Every line holding the word "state" counts once. Give the total, nothing more.

Supplied information |
-*-*-

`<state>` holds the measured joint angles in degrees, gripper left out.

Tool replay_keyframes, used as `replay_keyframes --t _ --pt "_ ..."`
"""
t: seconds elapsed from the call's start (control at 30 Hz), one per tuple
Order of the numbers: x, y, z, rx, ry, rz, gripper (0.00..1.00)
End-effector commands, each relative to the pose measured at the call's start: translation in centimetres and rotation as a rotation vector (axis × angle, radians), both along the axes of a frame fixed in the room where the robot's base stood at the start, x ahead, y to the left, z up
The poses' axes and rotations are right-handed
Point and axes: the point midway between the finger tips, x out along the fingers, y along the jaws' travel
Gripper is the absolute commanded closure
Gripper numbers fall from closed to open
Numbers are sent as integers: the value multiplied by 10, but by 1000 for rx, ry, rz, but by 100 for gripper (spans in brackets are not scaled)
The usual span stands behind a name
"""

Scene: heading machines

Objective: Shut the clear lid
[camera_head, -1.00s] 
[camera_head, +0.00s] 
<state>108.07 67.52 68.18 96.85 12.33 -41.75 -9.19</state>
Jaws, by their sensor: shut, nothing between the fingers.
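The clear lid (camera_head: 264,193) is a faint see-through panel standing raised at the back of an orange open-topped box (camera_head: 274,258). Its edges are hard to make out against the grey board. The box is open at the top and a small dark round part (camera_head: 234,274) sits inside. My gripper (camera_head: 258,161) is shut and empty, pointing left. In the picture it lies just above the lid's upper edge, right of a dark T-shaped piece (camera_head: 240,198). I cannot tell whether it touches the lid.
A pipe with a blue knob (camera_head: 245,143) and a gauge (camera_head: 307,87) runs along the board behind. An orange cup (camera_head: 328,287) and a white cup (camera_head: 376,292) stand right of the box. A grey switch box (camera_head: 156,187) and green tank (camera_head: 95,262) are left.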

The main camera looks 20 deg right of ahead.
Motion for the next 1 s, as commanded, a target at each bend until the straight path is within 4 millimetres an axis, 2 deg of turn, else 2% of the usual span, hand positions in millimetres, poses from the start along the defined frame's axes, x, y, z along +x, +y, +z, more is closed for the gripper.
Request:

-*-*-

Finished task | 2